** BEGIN Provided entries **
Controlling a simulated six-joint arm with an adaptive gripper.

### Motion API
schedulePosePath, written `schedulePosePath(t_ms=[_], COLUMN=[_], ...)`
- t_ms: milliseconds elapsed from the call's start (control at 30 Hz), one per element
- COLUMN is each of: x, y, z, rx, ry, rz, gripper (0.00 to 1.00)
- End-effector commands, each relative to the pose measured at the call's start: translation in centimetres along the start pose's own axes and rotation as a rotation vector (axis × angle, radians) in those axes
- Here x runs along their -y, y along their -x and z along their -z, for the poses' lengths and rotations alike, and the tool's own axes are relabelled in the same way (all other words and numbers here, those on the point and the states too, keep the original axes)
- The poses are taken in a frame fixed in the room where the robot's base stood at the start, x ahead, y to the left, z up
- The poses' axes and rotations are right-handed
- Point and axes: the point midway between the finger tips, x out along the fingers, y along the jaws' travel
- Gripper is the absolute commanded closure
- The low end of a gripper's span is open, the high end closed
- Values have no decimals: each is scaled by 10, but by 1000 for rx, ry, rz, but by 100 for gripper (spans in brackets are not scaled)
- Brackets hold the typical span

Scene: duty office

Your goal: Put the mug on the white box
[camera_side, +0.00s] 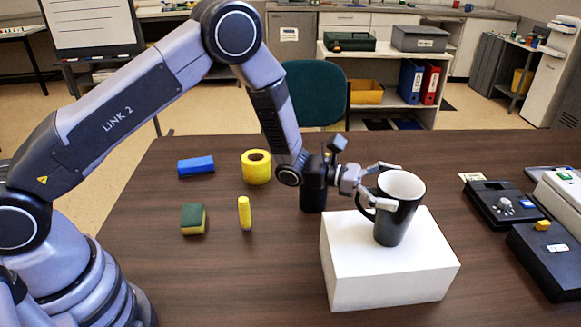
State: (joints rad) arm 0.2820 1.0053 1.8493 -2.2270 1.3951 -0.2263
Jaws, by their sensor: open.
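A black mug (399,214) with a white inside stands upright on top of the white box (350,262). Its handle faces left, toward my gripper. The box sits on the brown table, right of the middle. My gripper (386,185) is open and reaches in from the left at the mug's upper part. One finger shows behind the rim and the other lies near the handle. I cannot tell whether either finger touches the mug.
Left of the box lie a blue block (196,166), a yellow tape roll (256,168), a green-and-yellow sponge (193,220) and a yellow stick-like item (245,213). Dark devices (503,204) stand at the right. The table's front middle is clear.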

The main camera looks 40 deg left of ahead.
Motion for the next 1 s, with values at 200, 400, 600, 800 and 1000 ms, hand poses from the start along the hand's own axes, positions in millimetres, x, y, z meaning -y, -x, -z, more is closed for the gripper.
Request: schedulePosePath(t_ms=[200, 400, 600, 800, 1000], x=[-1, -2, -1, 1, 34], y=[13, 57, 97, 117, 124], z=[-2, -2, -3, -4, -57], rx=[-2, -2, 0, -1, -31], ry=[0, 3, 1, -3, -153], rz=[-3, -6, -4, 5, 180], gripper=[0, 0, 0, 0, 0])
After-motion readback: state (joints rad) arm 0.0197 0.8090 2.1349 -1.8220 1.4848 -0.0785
** END Provided entries **
** BEGIN Provided entries **
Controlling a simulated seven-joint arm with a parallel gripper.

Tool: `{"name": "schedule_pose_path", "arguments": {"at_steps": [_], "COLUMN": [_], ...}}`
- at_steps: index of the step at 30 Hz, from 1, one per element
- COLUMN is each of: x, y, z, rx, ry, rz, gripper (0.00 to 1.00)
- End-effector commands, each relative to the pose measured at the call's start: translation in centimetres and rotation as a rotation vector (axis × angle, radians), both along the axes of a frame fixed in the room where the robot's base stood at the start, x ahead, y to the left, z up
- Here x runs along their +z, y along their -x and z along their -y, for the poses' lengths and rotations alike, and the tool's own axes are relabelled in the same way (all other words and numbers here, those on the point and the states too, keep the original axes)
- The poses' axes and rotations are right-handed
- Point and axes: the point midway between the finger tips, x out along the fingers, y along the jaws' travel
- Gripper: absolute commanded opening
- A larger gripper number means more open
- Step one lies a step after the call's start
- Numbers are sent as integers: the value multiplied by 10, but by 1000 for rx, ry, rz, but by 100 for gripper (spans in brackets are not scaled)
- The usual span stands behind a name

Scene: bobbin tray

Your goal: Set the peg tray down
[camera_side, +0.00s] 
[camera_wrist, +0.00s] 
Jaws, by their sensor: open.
** END Provided entries **
# [Task goal]
What's needed is an exact copy of the lines above from the one with "- Values have" through the one with "State: (joints rad)", both included; the pictures stay out.

# [Exercise answer]
- Values have no decimals: each is scaled by 10, but by 1000 for rx, ry, rz, but by 100 for gripper (spans in brackets are not scaled)
- Brackets hold the typical span

Scene: duty office

Your goal: Put the mug on the white box
[camera_side, +0.00s] 
State: (joints rad) arm 0.2820 1.0053 1.8493 -2.2270 1.3951 -0.2263

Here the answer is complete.